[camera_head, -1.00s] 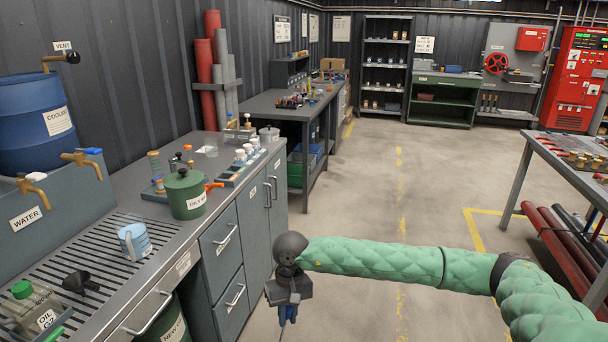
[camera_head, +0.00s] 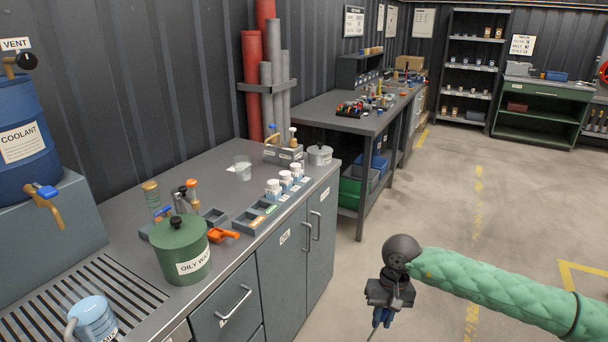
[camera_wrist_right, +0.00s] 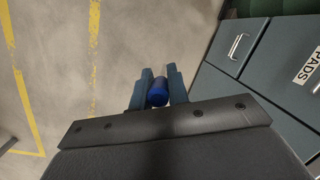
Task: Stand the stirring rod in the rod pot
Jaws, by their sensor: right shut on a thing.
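My right gripper (camera_head: 380,312) is shut on the stirring rod, out over the floor to the right of the bench. The rod's blue handle end (camera_wrist_right: 158,92) sits between the two fingers in the right wrist view. In the head view its thin shaft (camera_head: 372,334) points down and leaves the bottom edge of the picture. I cannot tell for sure which container is the rod pot. A clear beaker (camera_head: 243,167) and a grey lidded pot (camera_head: 320,154) stand on the bench's far part. My left gripper is not in view.
The grey bench (camera_head: 215,177) carries a green oily-waste pot (camera_head: 181,250), an orange scoop (camera_head: 222,235), divided trays (camera_head: 258,216), white-capped jars (camera_head: 273,189) and a blue-white jug (camera_head: 92,318). Drawers and cupboards (camera_head: 285,257) front it. The floor to the right is clear.

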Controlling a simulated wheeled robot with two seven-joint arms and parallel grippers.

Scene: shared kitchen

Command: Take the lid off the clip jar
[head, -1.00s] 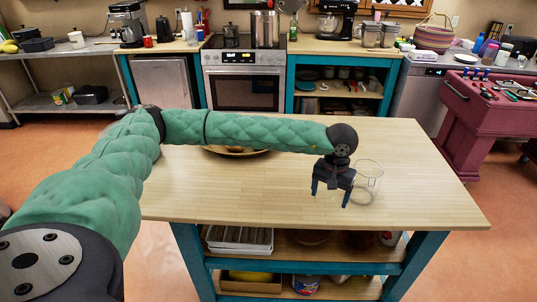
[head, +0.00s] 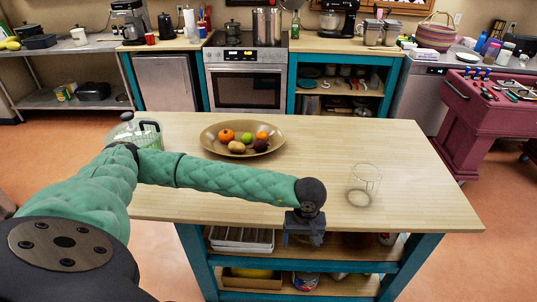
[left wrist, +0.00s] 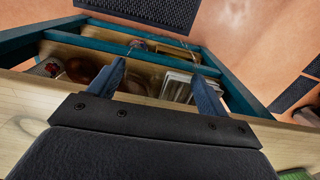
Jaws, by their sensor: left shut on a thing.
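The clip jar (head: 364,184) is a clear glass outline standing upright on the right half of the wooden island top. Its glass is so thin in the picture that its rim is hard to read. My left gripper (head: 303,238) is at the island's near edge, left of the jar and apart from it. In the left wrist view its two fingers (left wrist: 157,75) stand apart, shut on the lid. The lid itself hardly shows between them, and its shape cannot be made out. My right gripper is in neither view.
A fruit bowl (head: 210,140) sits at the island's back middle. A clear lidded container (head: 151,132) stands at its left end, partly behind my arm. The island top (head: 430,190) is bare around the jar. Shelves with a white rack (head: 240,238) lie below.

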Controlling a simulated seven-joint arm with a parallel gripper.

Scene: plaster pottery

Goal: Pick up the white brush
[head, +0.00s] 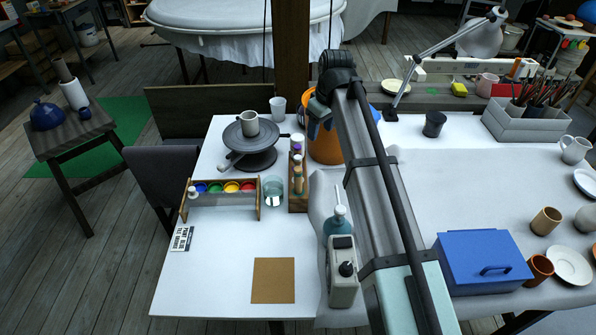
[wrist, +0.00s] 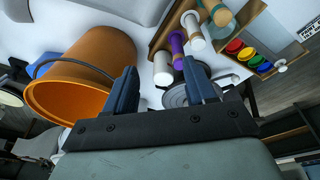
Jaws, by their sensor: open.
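I cannot pick out a white brush for certain. A pale slim piece with a rounded end (head: 225,165) lies at the left edge of the dark round turntable (head: 250,158); I cannot tell if it is the brush. Several brushes (head: 540,90) with dark handles stand in a grey box at the right. My gripper (head: 316,125) is open and empty above the table, by the orange bucket. In the wrist view its two blue fingers (wrist: 162,88) stand apart, with part of the turntable (wrist: 190,94) behind them.
The orange bucket (head: 325,148) stands close under my gripper. A paint rack (head: 222,198) and glass jar (head: 273,190) are in front. The front-left table is mostly clear.

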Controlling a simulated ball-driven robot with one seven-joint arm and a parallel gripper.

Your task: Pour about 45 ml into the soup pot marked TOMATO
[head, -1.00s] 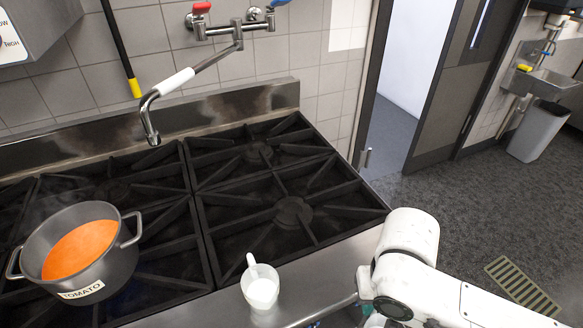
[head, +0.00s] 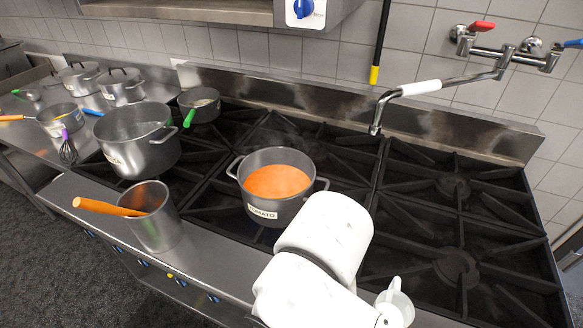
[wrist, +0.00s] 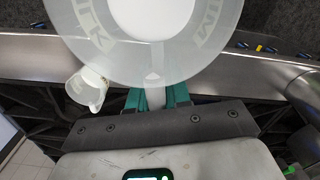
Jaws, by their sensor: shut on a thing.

· · · · ·

TASK OBJECTIVE. Go through the data and count each line that has the word "seven", then give the total alone.

SOLVED PROBLEM. 3